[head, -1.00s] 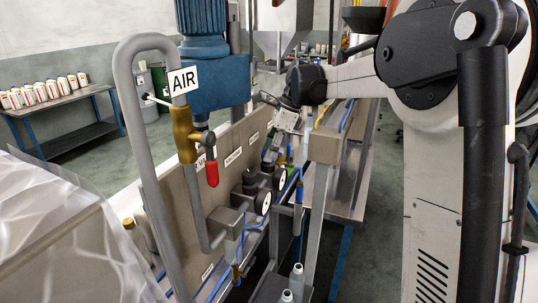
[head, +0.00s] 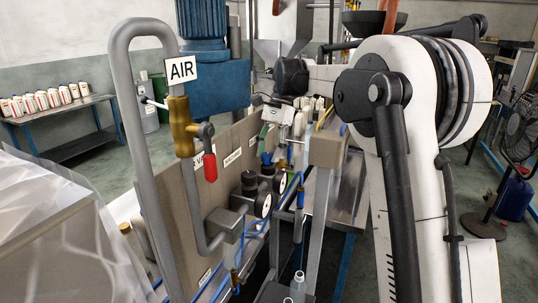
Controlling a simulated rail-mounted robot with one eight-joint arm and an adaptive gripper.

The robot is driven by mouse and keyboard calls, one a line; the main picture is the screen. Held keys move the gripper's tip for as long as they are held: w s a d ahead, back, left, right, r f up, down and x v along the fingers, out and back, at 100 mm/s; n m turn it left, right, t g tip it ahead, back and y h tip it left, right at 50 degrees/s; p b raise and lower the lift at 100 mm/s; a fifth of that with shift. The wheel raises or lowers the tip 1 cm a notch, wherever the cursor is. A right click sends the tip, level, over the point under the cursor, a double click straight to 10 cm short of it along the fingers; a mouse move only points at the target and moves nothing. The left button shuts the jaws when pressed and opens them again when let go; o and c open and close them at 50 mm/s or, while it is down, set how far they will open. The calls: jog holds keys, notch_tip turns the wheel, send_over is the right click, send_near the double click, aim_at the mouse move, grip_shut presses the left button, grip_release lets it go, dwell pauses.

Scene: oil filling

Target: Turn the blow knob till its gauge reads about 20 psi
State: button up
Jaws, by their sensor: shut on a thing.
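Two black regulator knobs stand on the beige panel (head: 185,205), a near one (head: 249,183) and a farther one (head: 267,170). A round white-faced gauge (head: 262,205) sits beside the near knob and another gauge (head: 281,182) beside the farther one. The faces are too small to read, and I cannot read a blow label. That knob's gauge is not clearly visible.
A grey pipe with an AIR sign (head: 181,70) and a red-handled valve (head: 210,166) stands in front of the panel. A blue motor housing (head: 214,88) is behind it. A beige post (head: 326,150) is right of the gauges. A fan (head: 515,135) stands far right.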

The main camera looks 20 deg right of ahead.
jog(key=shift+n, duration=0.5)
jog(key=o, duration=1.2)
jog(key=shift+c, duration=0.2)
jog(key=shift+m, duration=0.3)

→ What is required
Using the material above, reproduce exactly the line that contains "Scene: oil filling" and all lines after it through the last one, and only those.

→ Exercise answer
Scene: oil filling

Target: Turn the blow knob till its gauge reads about 20 psi
State: button up
Jaws, by their sensor: shut on a thing.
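Two black regulator knobs stand on the beige panel (head: 185,205), a near one (head: 249,183) and a farther one (head: 267,170). A round white-faced gauge (head: 262,205) sits beside the near knob and another gauge (head: 281,182) beside the farther one. The faces are too small to read, and I cannot read a blow label. That knob's gauge is not clearly visible.
A grey pipe with an AIR sign (head: 181,70) and a red-handled valve (head: 210,166) stands in front of the panel. A blue motor housing (head: 214,88) is behind it. A beige post (head: 326,150) is right of the gauges. A fan (head: 515,135) stands far right.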

The main camera looks 20 deg right of ahead.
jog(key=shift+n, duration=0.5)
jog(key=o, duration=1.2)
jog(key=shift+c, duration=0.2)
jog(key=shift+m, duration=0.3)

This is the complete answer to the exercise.